The brooding figure can be seen as standing for geological time rather than quarterly earnings, for planetary boundaries rather than market cycles, and perhaps also irreversible damage versus decisions that cannot be undone. Unlike Silicon Valley, which rewards relentless expansion, the Sphinx suggests limits, however creative we are.

In my mind, it also poses uncomfortable questions, such as: What must not be optimised? What cannot be scaled? What breaks once and never returns?

More positively, with its human head and animal body, it represents an intelligence that integrates rather than fragments. That is precisely what sustainability demands: aligning ecological with economic thinking, scientific data with cultural meaning, and global coordination with local stewardship.

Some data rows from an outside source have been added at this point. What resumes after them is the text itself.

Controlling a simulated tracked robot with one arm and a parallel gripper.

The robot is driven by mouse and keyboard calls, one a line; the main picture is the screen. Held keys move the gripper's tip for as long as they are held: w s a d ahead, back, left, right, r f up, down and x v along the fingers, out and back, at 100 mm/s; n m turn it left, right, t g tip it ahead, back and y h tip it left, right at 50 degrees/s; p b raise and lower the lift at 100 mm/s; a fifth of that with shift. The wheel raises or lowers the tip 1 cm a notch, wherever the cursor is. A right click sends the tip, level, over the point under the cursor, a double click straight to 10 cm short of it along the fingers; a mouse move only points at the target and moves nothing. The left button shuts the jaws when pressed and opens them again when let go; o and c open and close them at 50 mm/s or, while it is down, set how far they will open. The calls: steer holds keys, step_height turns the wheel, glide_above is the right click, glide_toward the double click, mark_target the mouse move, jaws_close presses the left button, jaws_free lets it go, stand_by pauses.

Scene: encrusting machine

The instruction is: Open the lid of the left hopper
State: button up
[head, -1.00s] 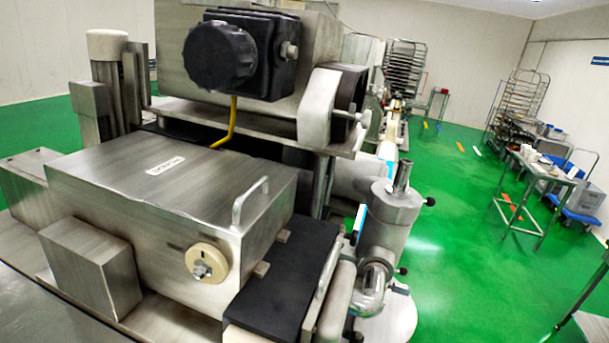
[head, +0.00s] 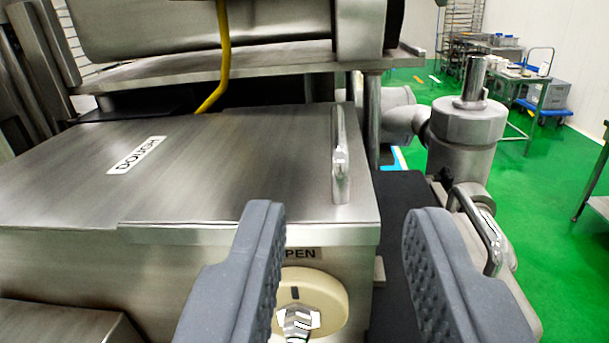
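The left hopper's lid (head: 230,150) is a flat brushed-metal cover labelled "DOUGH" (head: 136,155). It lies shut on the hopper body. A bent metal handle (head: 339,155) stands near its right edge. On the hopper's front is a round cream knob (head: 335,295) with a metal centre, under a label ending in "PEN" (head: 303,254), partly hidden by my left finger. My gripper (head: 335,225) is open and empty. Its two grey padded fingers are in front of the hopper, with the handle showing between and beyond their tips. I see no contact with the handle.
A metal shelf (head: 250,68) and a yellow cable (head: 222,60) are above and behind the lid. A metal cylinder (head: 468,125) stands at the right, with a second bent handle (head: 480,230) close behind my right finger.

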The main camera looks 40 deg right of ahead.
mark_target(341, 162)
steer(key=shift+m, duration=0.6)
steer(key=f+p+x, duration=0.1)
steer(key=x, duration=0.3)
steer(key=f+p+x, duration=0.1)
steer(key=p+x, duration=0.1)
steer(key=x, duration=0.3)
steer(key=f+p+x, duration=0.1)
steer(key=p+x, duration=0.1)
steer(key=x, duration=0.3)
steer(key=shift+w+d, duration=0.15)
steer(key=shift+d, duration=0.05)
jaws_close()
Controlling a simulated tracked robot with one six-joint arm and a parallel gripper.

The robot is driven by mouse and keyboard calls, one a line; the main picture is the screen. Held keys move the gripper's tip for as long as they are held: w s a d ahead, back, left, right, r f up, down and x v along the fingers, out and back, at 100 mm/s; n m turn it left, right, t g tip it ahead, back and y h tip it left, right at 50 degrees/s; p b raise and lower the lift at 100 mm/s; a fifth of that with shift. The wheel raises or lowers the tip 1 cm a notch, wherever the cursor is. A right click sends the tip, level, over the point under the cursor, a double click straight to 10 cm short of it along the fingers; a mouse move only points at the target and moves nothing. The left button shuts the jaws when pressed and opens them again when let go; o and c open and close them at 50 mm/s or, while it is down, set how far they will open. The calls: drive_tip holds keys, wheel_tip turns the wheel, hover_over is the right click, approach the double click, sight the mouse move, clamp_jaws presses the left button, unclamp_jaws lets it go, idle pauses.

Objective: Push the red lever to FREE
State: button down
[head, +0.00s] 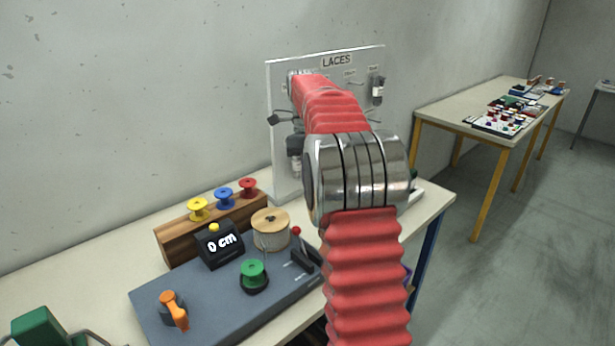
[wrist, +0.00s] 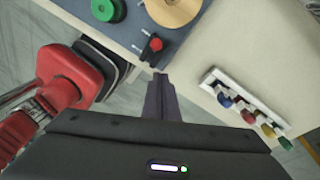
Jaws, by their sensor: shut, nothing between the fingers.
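My gripper (wrist: 161,78) is shut and empty in the wrist view. Its tips appear just below the lever in that picture; I cannot tell whether they touch it. My own arm hides the gripper in the head view. No FREE marking is readable.
A wooden spool (head: 270,228) stands beside the lever. A LACES panel (head: 283,100) stands behind.

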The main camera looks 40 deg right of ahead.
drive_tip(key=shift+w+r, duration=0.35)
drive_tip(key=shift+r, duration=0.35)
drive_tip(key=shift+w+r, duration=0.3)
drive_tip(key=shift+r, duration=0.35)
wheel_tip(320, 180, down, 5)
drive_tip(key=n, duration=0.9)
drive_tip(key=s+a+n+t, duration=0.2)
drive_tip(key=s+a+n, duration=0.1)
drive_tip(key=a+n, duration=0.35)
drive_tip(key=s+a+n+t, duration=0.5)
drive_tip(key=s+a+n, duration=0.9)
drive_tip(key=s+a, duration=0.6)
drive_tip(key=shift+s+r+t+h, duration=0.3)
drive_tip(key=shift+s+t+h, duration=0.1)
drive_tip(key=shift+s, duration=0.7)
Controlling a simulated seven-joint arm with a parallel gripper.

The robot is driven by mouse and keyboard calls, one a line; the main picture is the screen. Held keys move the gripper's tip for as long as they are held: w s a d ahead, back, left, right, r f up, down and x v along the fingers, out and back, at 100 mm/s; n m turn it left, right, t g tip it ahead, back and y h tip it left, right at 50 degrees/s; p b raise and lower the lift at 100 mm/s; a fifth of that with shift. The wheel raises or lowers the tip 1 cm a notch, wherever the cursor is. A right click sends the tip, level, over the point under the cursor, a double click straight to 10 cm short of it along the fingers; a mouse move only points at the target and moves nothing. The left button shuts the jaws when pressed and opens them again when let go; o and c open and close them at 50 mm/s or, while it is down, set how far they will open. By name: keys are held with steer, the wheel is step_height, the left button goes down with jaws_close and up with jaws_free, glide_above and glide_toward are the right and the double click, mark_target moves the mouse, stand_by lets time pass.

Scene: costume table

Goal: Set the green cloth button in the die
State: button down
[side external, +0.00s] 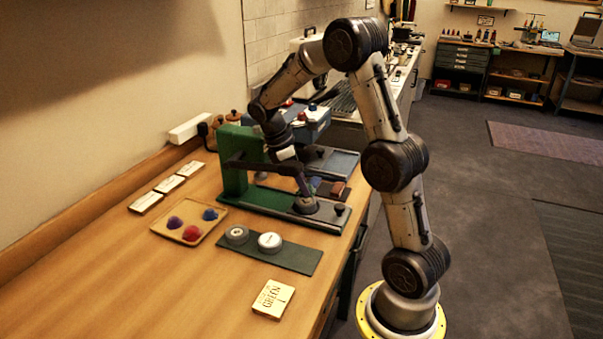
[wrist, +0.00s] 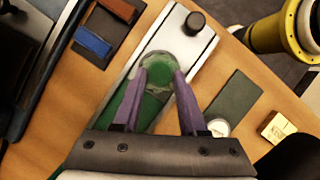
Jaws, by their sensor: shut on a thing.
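The green cloth button (wrist: 158,80) shows between my gripper's purple fingertips in the wrist view. My gripper (wrist: 161,74) is shut on it. The round grey die (wrist: 184,57) sits on a pale metal plate, and its ring shows around and behind the button. I cannot tell whether the button rests in the die or is just above it. In the side view my gripper (side external: 304,190) points down at the die (side external: 305,206) on the green press's base. The button is hidden there by the fingers.
A tray (side external: 172,232) holds blue and red buttons. A dark green mat (side external: 290,258) carries two round pieces. A card (side external: 272,298) reading GREEN lies in front. The green press frame (side external: 232,160) rises close beside my arm. A black knob (wrist: 195,22) stands near the die.

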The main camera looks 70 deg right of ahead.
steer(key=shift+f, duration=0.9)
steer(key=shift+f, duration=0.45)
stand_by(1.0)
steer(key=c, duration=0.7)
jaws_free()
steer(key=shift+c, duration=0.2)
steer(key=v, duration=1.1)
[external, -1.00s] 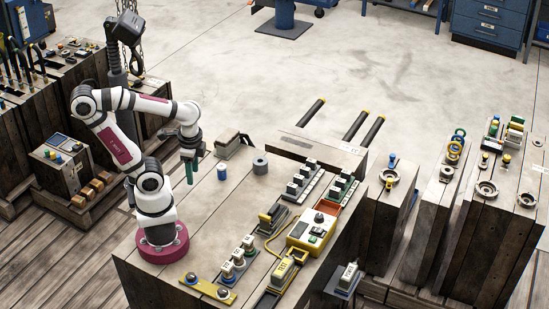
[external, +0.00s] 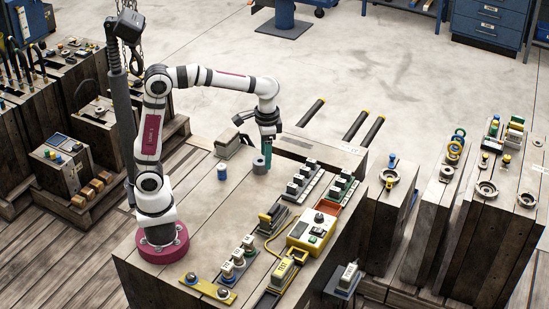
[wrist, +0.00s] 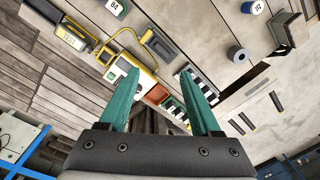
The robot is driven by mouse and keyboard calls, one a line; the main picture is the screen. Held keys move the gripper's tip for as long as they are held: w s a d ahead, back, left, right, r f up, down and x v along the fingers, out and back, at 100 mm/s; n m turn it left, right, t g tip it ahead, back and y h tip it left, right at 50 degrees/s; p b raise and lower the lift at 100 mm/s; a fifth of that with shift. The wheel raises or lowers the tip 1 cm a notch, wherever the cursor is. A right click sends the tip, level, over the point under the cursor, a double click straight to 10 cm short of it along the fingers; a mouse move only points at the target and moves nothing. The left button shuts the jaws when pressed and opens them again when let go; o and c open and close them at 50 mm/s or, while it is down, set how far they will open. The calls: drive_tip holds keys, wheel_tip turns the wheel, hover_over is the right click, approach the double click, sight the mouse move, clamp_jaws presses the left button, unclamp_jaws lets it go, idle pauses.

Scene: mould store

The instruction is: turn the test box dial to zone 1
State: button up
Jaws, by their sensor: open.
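The test box (external: 312,231) is a yellow and cream box on the right part of the wooden bench, with a dark round dial (external: 320,217) on its top and a small green display beside it. My gripper (external: 265,158) hangs with green fingers over the back of the bench, by the grey cylinder, well behind and left of the test box. In the wrist view my gripper (wrist: 165,85) has its two green fingers apart with nothing between them. The test box (wrist: 140,74) shows there partly behind the left finger. The dial's setting is too small to read.
A grey cylinder (external: 259,167) and a blue-and-white cylinder (external: 222,172) stand at the back. A yellow cable (external: 275,239) runs beside the box. The bench's left middle (external: 205,225) is clear.

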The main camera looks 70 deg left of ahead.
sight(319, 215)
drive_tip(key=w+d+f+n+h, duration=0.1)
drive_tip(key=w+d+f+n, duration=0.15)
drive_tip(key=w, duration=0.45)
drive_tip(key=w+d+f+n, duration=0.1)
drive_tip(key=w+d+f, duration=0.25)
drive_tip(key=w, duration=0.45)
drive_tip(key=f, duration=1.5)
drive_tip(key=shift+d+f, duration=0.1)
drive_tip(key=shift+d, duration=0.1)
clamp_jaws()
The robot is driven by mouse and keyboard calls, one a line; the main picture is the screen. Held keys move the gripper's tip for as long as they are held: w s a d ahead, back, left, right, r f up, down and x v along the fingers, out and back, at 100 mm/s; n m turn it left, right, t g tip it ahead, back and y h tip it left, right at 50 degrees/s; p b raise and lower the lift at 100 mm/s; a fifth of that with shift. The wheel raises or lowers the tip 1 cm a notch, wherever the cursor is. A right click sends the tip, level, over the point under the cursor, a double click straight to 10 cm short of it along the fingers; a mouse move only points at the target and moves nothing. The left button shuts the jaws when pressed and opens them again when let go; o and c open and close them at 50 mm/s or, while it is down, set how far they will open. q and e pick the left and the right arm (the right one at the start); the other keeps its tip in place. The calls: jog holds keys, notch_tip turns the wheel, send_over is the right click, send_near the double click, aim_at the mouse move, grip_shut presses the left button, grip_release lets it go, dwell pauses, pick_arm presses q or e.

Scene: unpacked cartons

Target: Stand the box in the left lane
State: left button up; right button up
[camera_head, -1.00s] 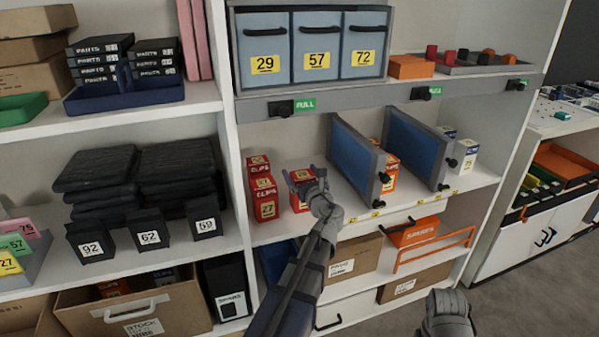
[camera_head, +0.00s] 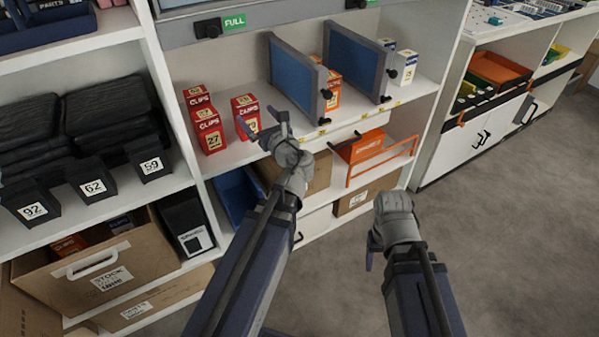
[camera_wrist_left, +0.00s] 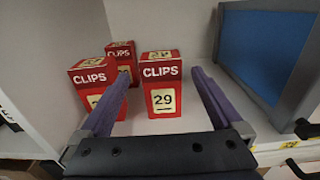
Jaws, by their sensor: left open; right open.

Our many interlocking crises persist because we optimise parts while destabilising wholes. The Sphinx, by contrast, symbolises systems-level wisdom. And it invites a longer set of questions—not What grows fastest? Or what delivers the highest return? But what deserves to last? What can persist across generations? What future humans would thank us for?

The economic order now surfacing all around us poses a set challenge no previous system faced. Among them, the question of how to create value when intelligence, creativity, and coordination are no longer scarce. As new forms of AI erode labour position—and power—as the primary source of value, productivity measured in a single, financial dimension remains a shaky proxy for long-term prosperity.

Perhaps, then, tomorrow’s Sphinx may come to symbolise the constant need to guard the conditions necessary for a truly regenerative economy—one that values the afterlives of all living things, not just of humans and their elites. The sort of economy, in fact, is detailed by John Fullerton in his book Regenerative Economics, which I read again on our flight to Cairo a couple of days ago.

Ultimately, the Sphinx might even come to symbolise the riddles posed by the human urge to find the secrets of immortality and, more parochially, forms of sustainable value creation that can succeed under conditions of abundance, automation, and planetary limits.